The “hipster” voice is mostly used by hipsters on hipsters, on young people by young people, or on young people by old hipsters. The latter is the most funny because the old person thinks that if they use their hipster voice on young people, the young people will mistake them for being young. For optimal results, this voice goes hand in hand with appropriate young-person slang (words like “sick”, "random" and “awkies”). I try out this voice a lot and I have to say that it hardly ever works.
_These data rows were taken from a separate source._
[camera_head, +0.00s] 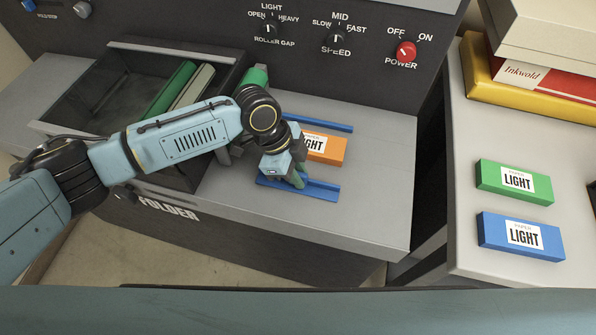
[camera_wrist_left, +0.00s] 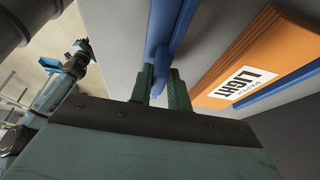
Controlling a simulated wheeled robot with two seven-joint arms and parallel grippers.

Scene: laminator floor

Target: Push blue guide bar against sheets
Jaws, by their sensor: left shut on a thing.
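The near blue guide bar (camera_head: 322,192) lies on the grey feed table. My left gripper (camera_head: 301,180) is over it, shut on its raised blue tab; the left wrist view shows the tab between the fingers (camera_wrist_left: 160,88). The orange sheets (camera_head: 325,148), labelled LIGHT, lie behind this bar. A strip of bare table separates them from it, also seen in the left wrist view (camera_wrist_left: 250,60). A second blue guide bar (camera_head: 330,124) runs along the far side of the sheets. My left arm hides the left end of the sheets.
An open dark tray (camera_head: 75,128) left of the feed table holds green and pale pieces. The control panel with its red power knob (camera_head: 406,52) stands behind. Green (camera_head: 515,182) and blue (camera_head: 520,236) LIGHT packs lie on the right-hand table, past a gap.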

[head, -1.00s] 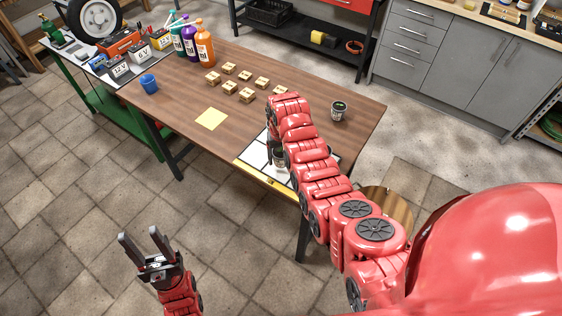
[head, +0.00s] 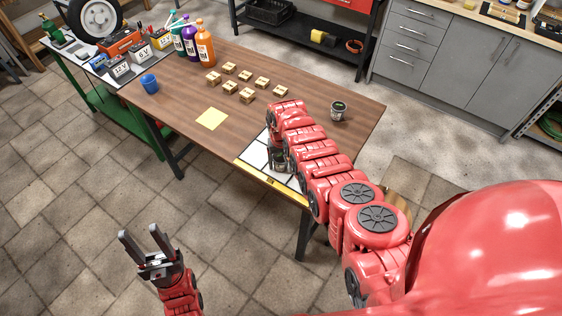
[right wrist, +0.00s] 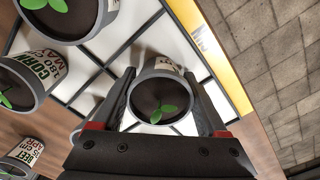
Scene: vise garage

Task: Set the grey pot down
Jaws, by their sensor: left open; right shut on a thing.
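A grey pot (right wrist: 160,68) with dark soil and a green seedling is between the two fingers of my right gripper (right wrist: 159,74) in the right wrist view. The gripper is shut on it. The pot is over a white board with black grid lines (right wrist: 138,35); I cannot tell whether it touches the board. In the head view the pot and right gripper (head: 278,157) are partly hidden by my right arm, above the board (head: 254,156) at the table's front edge. My left gripper (head: 141,236) is open and empty, over the floor in front of the table.
Other seedling pots stand left of the held pot in the right wrist view, one labelled (right wrist: 25,82). Another pot (head: 339,110) stands on the table's right part. Several wooden blocks (head: 246,95), a yellow note (head: 211,119) and a blue cup (head: 149,83) are further left. A yellow strip (right wrist: 224,65) edges the board.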

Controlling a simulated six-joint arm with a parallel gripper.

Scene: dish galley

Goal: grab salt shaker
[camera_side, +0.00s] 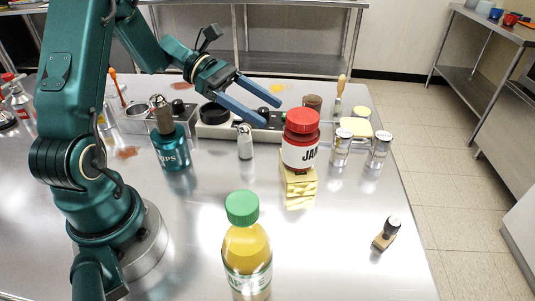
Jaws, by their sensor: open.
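Two small clear shakers with metal lids stand upright at the right of the table: a left shaker (341,148) and a right shaker (379,150). I cannot tell which one holds salt. My gripper (272,113) is open and empty, with its two blue fingers spread and pointing right and down. It hangs above the table, left of both shakers and apart from them. A small pale bottle with a metal top (245,142) stands just below the fingers in the picture.
A juice bottle (246,255) is in front, a teal bottle (174,149) at left, a stamp (385,234) at front right. The front right table is mostly clear.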

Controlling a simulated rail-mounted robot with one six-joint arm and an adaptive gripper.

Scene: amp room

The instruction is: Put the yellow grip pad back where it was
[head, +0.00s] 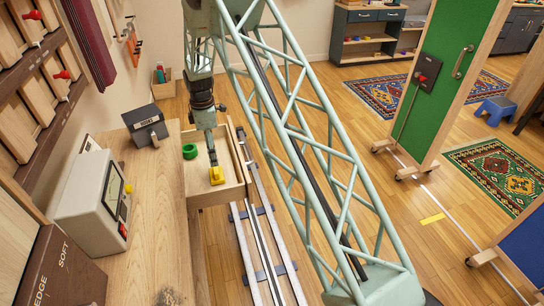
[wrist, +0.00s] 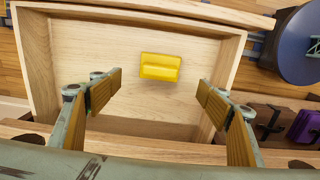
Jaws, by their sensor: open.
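The yellow grip pad (wrist: 161,67) lies on the floor of an open wooden drawer (wrist: 240,50). It is a small block with a raised ridge across it. In the head view the pad (head: 217,176) shows at the drawer's front end, just below my gripper (head: 213,158). In the wrist view my gripper (wrist: 160,82) is open and empty, one finger on each side. The pad lies between and beyond the fingertips and touches neither. The exact height of the fingers over it is hard to tell.
The wooden bench (head: 150,215) to the left bears a beige meter box (head: 92,200) and a dark grey box (head: 145,123). Floor rails (head: 262,240) run at right.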

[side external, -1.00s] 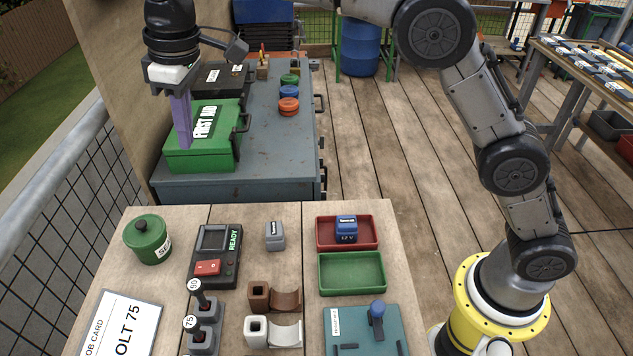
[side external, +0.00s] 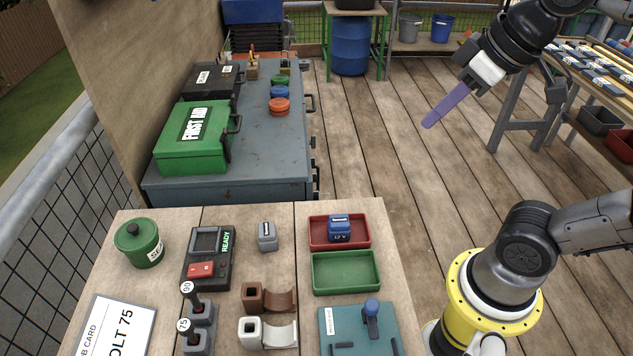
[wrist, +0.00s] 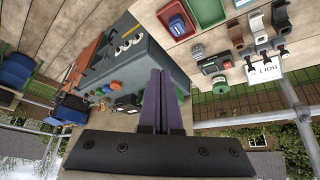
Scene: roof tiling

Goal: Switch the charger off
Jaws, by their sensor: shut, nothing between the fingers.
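The charger (side external: 207,258) is a dark box on the near bench, with a grey screen, the word READY and a red switch (side external: 200,270) at its lower front. Which way the switch is set I cannot tell. The charger also shows small in the wrist view (wrist: 217,63). My gripper (side external: 428,124) is shut and empty, its purple fingers together. It is raised at the upper right in the side view, over the deck and well away from the charger. In the wrist view the shut fingers (wrist: 161,75) fill the middle.
Around the charger are a green lidded pot (side external: 140,246), a small grey block (side external: 267,236), two upright levers (side external: 190,315), and brown and white holders. A red tray (side external: 358,241) holds a blue battery, beside an empty green tray (side external: 346,284). A first aid box (side external: 180,150) stands behind.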

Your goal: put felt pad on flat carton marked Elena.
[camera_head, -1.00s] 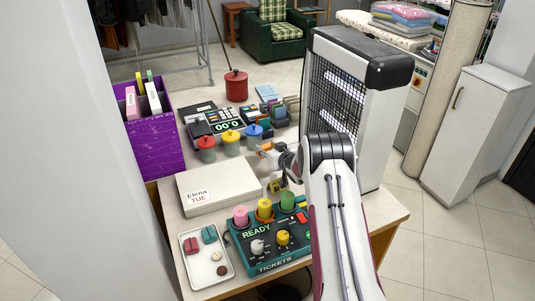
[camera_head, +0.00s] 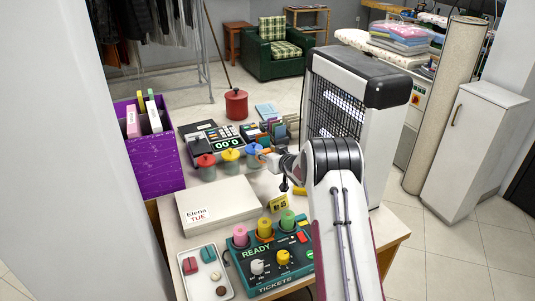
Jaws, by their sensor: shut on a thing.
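The flat carton (camera_head: 222,197) lies on the counter, left of my gripper. It is a pale, closed box with a label reading Elena TUE on its front left. My gripper (camera_head: 284,186) hangs above the counter to the right of the carton, apart from it. It is small and dark here, partly hidden by my own arm. It is shut on something that I cannot make out clearly. I cannot pick out the felt pad for certain.
A green READY/TICKETS console (camera_head: 266,269) with coloured spools stands in front. A white tray (camera_head: 203,250) holds small items. Red, yellow and blue lidded jars (camera_head: 230,165) stand behind the carton. A yellow number tag (camera_head: 279,201) is below my gripper. A tall grilled unit (camera_head: 384,130) stands right.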

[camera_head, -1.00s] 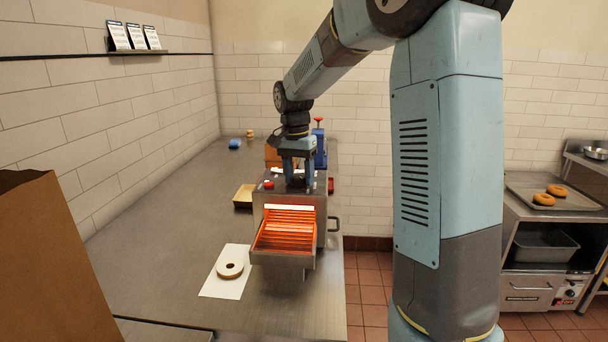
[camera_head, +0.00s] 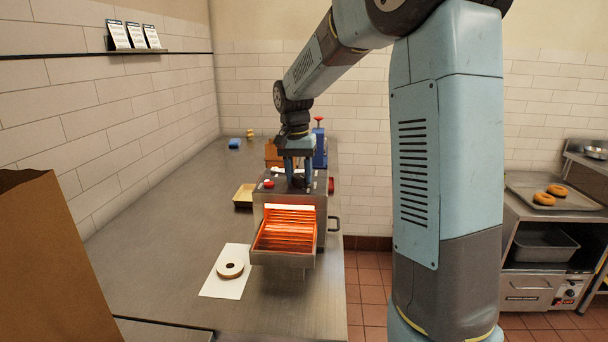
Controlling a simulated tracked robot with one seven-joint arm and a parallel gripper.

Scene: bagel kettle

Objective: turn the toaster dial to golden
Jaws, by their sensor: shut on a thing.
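The toaster (camera_head: 321,216) is a steel box on the counter, with its glowing orange rack (camera_head: 288,232) facing me. My gripper (camera_head: 298,182) points straight down at the toaster's top panel, its blue fingers on either side of a dark dial (camera_head: 297,182). It is shut on the dial. The fingers hide most of the dial, and its pointer and any golden mark are too small or covered to read. A red button (camera_head: 269,184) sits on the top panel, left of the fingers.
A cut bagel half (camera_head: 230,269) lies on white paper (camera_head: 236,287) at the toaster's front left. A brown paper bag (camera_head: 50,265) stands near left. The middle of the counter is clear.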

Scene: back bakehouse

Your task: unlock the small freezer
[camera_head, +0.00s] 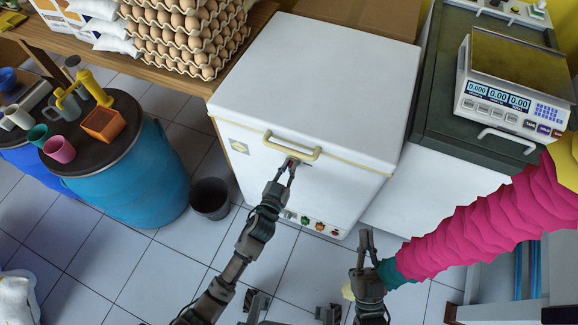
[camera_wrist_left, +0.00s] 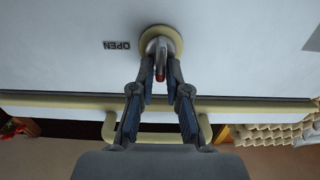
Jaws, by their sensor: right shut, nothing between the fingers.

Last but not least, there’s voice that’s my pet hate. It’s the “fun-girl” voice and I think we all know someone who uses it. It’s generally used by a certain kind of girl who is not fun at all. She will mostly use it around blokes and the subtext is: “I’m so fun, I’m like one of the boys but so sexy that I’m irresistible”. This voice is heavily encoded with innuendos and will make use of suggestive phrases such as, “Oh dear, I forgot to put on underwear today” or “Do you think this dress is too see-through?”. Strictly speaking, all women should have outgrown this voice in their early twenties but blow me down if I don’t see full on “mature” women trying to use it. No matter how “fun” they may make it seem, don’t use this voice. Ever.